#### [OBJECTIVE]
Return the whole listing, line for line, without the pictures in it.

#### [PROVIDED DATA]
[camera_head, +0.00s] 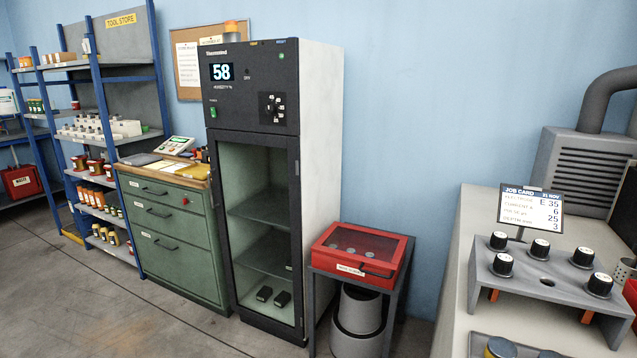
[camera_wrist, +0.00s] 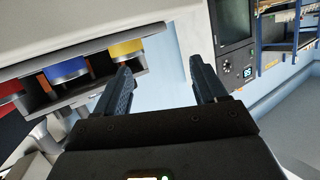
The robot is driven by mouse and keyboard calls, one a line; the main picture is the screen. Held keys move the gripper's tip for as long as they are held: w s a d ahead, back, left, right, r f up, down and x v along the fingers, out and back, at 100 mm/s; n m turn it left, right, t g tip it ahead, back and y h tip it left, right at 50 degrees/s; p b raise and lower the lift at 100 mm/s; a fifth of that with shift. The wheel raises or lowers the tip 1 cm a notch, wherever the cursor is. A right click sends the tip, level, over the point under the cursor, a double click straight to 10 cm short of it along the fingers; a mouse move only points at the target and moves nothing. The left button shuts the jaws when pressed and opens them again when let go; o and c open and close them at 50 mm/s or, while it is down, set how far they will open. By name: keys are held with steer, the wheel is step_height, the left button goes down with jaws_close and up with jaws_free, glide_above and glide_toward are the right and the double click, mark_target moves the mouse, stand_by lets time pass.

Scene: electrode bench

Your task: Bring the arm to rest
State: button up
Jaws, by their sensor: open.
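My gripper (camera_wrist: 162,84) shows in the wrist view with its two dark fingers apart and nothing between them. The view there is tilted. Beyond the fingers are a pale bench surface (camera_wrist: 130,18) and blue wall. Below that surface, at the left, is a dark holder with a blue piece (camera_wrist: 68,70) and a yellow piece (camera_wrist: 126,48). I cannot tell whether the left finger touches the holder. My gripper does not show in the head view.
In the head view, the bench (camera_head: 455,300) at right carries a grey rack (camera_head: 530,270) with several black-capped electrodes and a job card (camera_head: 530,208). A cabinet (camera_head: 318,130) reading 58, a red case (camera_head: 345,240), green drawers (camera_head: 180,270) and shelves stand left. The floor (camera_head: 90,310) is clear.

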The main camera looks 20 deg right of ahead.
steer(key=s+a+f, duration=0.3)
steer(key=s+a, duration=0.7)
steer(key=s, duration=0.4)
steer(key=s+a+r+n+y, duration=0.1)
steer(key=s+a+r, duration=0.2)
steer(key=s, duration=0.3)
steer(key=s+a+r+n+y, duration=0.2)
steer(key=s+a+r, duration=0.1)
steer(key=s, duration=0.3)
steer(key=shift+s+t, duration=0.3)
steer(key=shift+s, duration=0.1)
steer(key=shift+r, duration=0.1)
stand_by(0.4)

#### [THE RESPONSE]
[camera_head, +0.00s] 
[camera_wrist, +0.00s] 
The robot is driven by mouse and keyboard calls, one a line; the main picture is the screen. Held keys move the gripper's tip for as long as they are held: w s a d ahead, back, left, right, r f up, down and x v along the fingers, out and back, at 100 mm/s; n m turn it left, right, t g tip it ahead, back and y h tip it left, right at 50 degrees/s; p b raise and lower the lift at 100 mm/s; a fifth of that with shift. The wheel raises or lowers the tip 1 cm a notch, wherever the cursor is. A right click sends the tip, level, over the point under the cursor, a double click straight to 10 cm short of it along the fingers; a mouse move only points at the target and moves nothing. The left button shuts the jaws when pressed and opens them again when let go; o and c open and close them at 50 mm/s or, while it is down, set how far they will open. By name: keys are held with steer, the wheel is step_height, the left button goes down with jaws_close and up with jaws_free, glide_above and glide_toward are the right and the double click, mark_target moves the mouse, stand_by lets time pass.

Scene: electrode bench

Your task: Bring the arm to rest
State: button up
Jaws, by their sensor: open.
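My gripper (camera_wrist: 162,84) shows in the wrist view with its two dark fingers apart and nothing between them. The view there is tilted. Beyond the fingers are a pale bench surface (camera_wrist: 130,18) and blue wall. Below that surface, at the left, is a dark holder with a blue piece (camera_wrist: 68,70) and a yellow piece (camera_wrist: 126,48). I cannot tell whether the left finger touches the holder. My gripper does not show in the head view.
In the head view, the bench (camera_head: 455,300) at right carries a grey rack (camera_head: 530,270) with several black-capped electrodes and a job card (camera_head: 530,208). A cabinet (camera_head: 318,130) reading 58, a red case (camera_head: 345,240), green drawers (camera_head: 180,270) and shelves stand left. The floor (camera_head: 90,310) is clear.

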The main camera looks 20 deg right of ahead.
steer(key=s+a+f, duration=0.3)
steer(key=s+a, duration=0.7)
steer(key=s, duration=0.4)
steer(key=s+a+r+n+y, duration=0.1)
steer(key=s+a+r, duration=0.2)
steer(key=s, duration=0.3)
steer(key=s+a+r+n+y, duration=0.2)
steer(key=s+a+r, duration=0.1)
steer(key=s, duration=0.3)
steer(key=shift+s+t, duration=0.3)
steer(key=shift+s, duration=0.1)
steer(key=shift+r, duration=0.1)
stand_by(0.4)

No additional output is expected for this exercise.